Just curious why did you feel the need to go over to her place and carry her stuff in for her?
Me 47/W 34 T 16 M 13 No kids BD 6/2013 W asked that I move out 6/2013 I moved back and W is upset with this 12/2013 separate beds not much talking Served D Complaint 5/2014 W moved out 9/27/2014
So W is here and she said that she was very exhausted and I responded sorry you should try to get some rest. I wanted to tell her when we got home to get in the bed but I didn't. She came home and told me to hang a painting that she brought because it didn't fit in my car. You have to understand that she was really happy about this painting and the frame and she wants me to hang it here not take it to her place. I fixed her something to eat and went to the living room and watched Tv and left her with the kids. I hope I did the right thing in giving her space on her off day. I spoke with my mother about this and she thinks that she left her clothes at home on purpose for a reason to come home, I hope so. So I am going to keep at it and try not to put any pressure on the W.

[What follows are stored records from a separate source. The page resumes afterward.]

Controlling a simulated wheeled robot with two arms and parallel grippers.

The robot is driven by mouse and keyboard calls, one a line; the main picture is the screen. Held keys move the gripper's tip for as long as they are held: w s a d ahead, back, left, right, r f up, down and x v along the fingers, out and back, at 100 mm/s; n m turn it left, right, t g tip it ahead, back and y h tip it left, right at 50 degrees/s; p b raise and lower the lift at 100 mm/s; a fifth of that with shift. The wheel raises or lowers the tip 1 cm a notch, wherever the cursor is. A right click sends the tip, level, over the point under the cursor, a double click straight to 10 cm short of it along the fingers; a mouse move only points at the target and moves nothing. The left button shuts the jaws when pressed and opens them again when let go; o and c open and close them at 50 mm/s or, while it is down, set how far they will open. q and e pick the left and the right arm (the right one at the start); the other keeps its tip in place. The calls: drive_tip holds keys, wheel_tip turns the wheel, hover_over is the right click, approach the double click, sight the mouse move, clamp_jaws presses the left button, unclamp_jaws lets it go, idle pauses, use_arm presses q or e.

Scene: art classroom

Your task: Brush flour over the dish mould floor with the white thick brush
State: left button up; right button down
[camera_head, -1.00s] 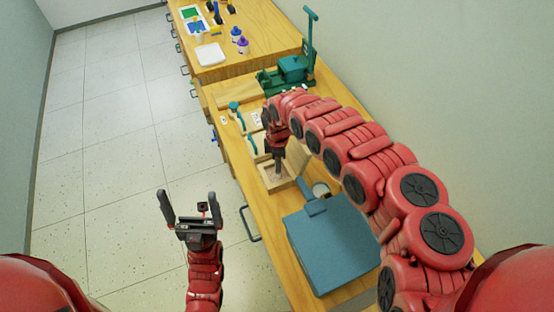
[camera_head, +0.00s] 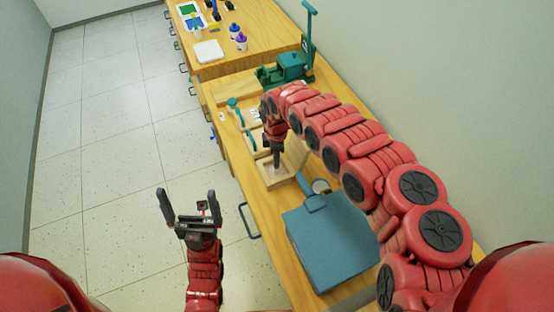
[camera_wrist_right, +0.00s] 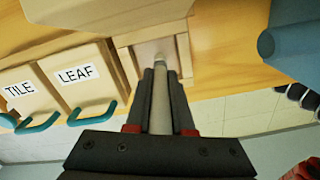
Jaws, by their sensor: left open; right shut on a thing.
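My right gripper (camera_head: 277,158) is shut on the brush (camera_wrist_right: 160,98), whose pale, thick handle runs between the fingers in the right wrist view. It points down over the open wooden dish mould (camera_head: 264,181) on the table. The mould also shows in the right wrist view (camera_wrist_right: 124,42), with a pale floor inside its raised walls. The brush's far end is at or just above that floor; I cannot tell whether it touches. Its bristles are not clear. My left gripper (camera_head: 188,206) is open and empty, over the tiled floor left of the table.
Wooden boxes labelled TILE (camera_wrist_right: 20,92) and LEAF (camera_wrist_right: 78,78), with teal handles, stand beside the mould. A green press (camera_head: 286,69) stands behind. A blue box-like thing (camera_head: 330,245) and a small round container (camera_head: 321,186) are in front. A white tray (camera_head: 208,51) lies farther back.

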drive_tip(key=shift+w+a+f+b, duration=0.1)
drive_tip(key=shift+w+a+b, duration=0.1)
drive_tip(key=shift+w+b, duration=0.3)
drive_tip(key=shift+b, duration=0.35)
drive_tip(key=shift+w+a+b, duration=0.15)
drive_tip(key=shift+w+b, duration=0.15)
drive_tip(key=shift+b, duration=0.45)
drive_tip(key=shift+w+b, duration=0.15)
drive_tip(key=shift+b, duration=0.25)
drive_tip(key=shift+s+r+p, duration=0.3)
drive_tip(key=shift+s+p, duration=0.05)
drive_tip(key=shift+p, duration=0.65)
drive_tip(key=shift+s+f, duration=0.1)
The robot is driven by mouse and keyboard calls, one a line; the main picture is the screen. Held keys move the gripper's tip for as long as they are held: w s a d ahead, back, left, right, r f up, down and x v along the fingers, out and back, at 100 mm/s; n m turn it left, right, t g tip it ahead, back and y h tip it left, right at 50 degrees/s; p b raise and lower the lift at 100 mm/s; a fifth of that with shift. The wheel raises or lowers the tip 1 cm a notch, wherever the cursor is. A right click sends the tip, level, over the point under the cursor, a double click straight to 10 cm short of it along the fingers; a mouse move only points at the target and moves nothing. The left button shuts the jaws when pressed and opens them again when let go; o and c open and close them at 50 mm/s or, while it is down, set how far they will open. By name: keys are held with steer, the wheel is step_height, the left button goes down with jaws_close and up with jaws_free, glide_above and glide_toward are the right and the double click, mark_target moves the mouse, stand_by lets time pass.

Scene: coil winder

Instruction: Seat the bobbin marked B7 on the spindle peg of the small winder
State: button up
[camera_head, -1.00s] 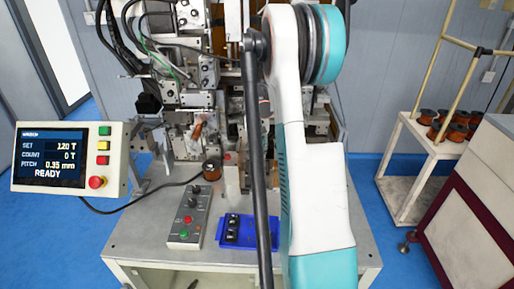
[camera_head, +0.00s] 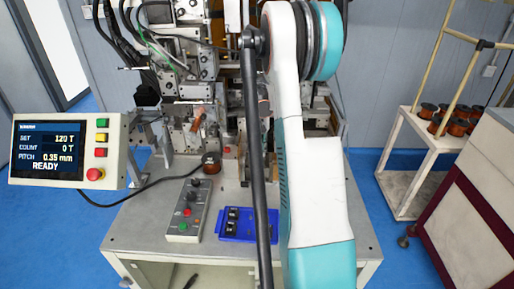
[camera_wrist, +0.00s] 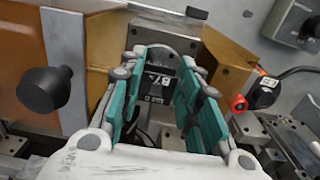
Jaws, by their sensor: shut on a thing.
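In the wrist view my gripper (camera_wrist: 160,85), with teal finger pads, is shut on a small black bobbin (camera_wrist: 156,82). Its white mark seems to read B7, and smaller print below it is blurred. The bobbin is in front of a grey block of the winder between tan plates. I cannot make out the spindle peg, or whether the bobbin touches it. In the head view the winder (camera_head: 203,62) stands at the back of the table, and my own arm hides my gripper and the held bobbin.
A blue tray (camera_head: 222,238) with black pieces and a grey control box (camera_head: 176,226) lie on the table (camera_head: 135,238). A copper spool (camera_head: 211,168) stands near the winder. A display panel (camera_head: 98,178) is at left. A cart (camera_head: 407,168) with copper spools stands at right.

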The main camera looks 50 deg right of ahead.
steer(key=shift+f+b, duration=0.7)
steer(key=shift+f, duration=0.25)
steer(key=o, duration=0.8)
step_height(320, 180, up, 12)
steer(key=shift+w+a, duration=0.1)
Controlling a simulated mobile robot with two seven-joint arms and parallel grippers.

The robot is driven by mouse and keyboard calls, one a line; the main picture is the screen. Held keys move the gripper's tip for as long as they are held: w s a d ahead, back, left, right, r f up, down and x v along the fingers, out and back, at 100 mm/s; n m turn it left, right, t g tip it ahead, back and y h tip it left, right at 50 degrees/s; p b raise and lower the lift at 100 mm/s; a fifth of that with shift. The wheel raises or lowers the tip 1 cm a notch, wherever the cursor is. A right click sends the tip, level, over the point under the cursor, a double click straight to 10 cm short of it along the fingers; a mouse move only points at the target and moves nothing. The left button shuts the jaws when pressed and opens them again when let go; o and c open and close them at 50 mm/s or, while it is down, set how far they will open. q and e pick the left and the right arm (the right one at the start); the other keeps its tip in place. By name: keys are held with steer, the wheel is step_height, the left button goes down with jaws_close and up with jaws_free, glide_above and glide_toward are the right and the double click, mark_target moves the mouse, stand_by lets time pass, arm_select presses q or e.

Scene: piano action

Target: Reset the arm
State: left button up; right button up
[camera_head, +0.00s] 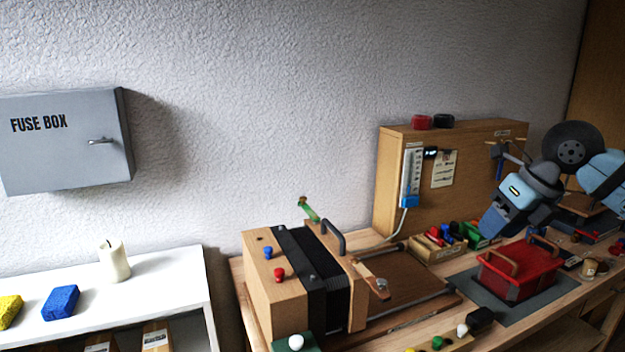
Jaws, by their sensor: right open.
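My right arm comes in from the right edge, bent, with blue and dark grey links. My right gripper (503,224) points down and to the left above the workbench, just behind and above a red box. The gripper is open, and I see nothing held in it. My left gripper is not in view.
The red box (519,272) with wooden handles stands on a grey mat on the workbench. A wooden-and-black device (305,275) stands at the bench's left end. A wooden panel (395,185) stands behind. A white shelf (150,290) is at left, below a grey fuse box (65,160).

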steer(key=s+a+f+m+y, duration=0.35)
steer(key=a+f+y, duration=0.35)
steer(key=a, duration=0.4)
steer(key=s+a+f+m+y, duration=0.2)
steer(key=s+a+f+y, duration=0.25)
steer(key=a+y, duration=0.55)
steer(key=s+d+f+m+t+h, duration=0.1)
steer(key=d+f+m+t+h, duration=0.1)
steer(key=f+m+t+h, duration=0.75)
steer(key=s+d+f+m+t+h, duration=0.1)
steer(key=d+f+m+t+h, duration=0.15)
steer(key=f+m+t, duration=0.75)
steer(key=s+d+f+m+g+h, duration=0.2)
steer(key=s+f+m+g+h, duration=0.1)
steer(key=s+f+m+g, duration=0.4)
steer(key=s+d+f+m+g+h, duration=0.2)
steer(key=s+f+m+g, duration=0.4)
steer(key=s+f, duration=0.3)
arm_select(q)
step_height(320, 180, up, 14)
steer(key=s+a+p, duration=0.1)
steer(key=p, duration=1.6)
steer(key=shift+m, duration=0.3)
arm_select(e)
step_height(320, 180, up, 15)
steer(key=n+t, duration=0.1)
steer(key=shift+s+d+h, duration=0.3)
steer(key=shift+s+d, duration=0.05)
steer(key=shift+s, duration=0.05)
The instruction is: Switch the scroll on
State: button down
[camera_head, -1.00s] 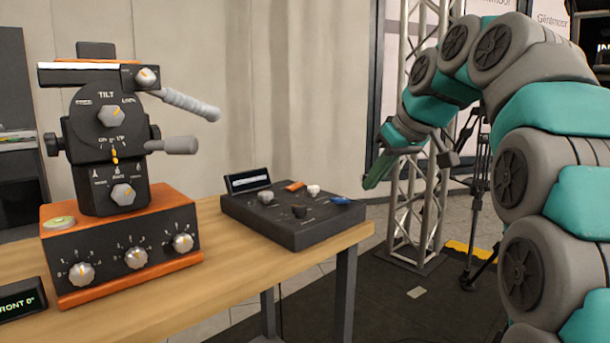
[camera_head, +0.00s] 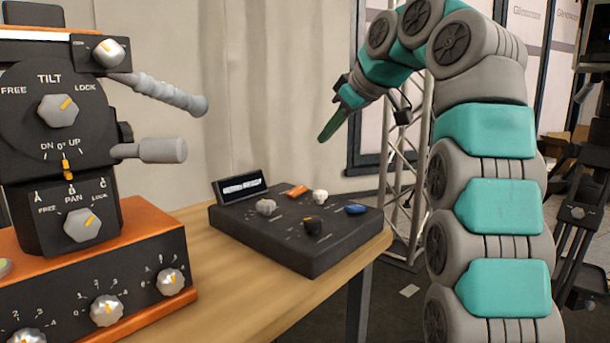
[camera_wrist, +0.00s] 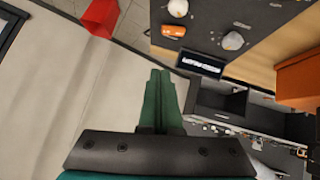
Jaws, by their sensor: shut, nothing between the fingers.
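A dark control box (camera_head: 325,248) sits on the wooden table. It has a small tilted display (camera_head: 240,187) with lit text too small to read, an orange switch (camera_head: 297,191), a white knob (camera_head: 320,197), a grey knob (camera_head: 266,207), a black knob (camera_head: 312,227) and a blue knob (camera_head: 356,209). Its labels are too small to read, so I cannot tell which control is the scroll. My gripper (camera_head: 325,136) is shut and empty, its green fingers pointing down, above and apart from the box's back right. In the wrist view, the orange switch (camera_wrist: 173,31) and display (camera_wrist: 201,64) lie beyond the fingertips.
A tilt-and-pan head (camera_head: 60,120) on an orange and black base (camera_head: 110,270) stands on the table's left, its two handles reaching toward the box. The wooden tabletop (camera_head: 215,265) is bare between them. A metal truss (camera_head: 400,200) stands behind my arm.

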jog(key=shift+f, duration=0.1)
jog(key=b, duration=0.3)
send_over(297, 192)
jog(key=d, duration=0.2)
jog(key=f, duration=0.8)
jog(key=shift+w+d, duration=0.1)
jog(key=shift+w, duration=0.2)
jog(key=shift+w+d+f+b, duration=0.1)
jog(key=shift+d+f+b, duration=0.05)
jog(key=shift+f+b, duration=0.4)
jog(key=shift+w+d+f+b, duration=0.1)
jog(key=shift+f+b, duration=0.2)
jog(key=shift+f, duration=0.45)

One of the things that degraded in our M is I stopped treating my W like a lady. So I open doors and carry her bags. It's one of the changes that I think she is noticing and also it is a small way to keep me out of the friend zone. It also shows a little respect and compassion she was sore from the gym and had trouble walking.
W has started to call right after I finish CrossFit in the morning. She knows that I usually stop for coffee or a snack with the people I work out with. She also wanted to know if I was going to the gym and I told her no.
Went to dinner with the W last night. We talked and she seemed a little distant. The resturant was recommended by a friend and the meal was bad. Told her I was sorry about the meal and she said it's not your fault we would of ended up going here one day now we can mark it off the list. She has been talking more about us doing things in the future I hope it's a good sign.
My W spent the night and was receiving a lot of text. So this morning I know I shouldn't have looked but it was worrying me about OM. When I went through her text a friend from work was talking about her talking with a married man. I increasingly became angrier about this as I kept reading I wondered when she had time to do anything with this guy. Her friend then told her to have a good time at the game tonight. I then thought wait we're going to the baseball game tonight. I then read through her text with him and all the things she did with this OM was things we did together. This is very strange.
Went out with the wife in a better mood because of there being no OM. Went climbing which she loved and then to lunch. Came home and went to the baseball game. Was able to touch her a few times today, which was an improvement. On the bad side the kids wreaked the house while we were gone and W was not happy. I am concrete about her lies to friends but happy she is spending time with me. One day at a time.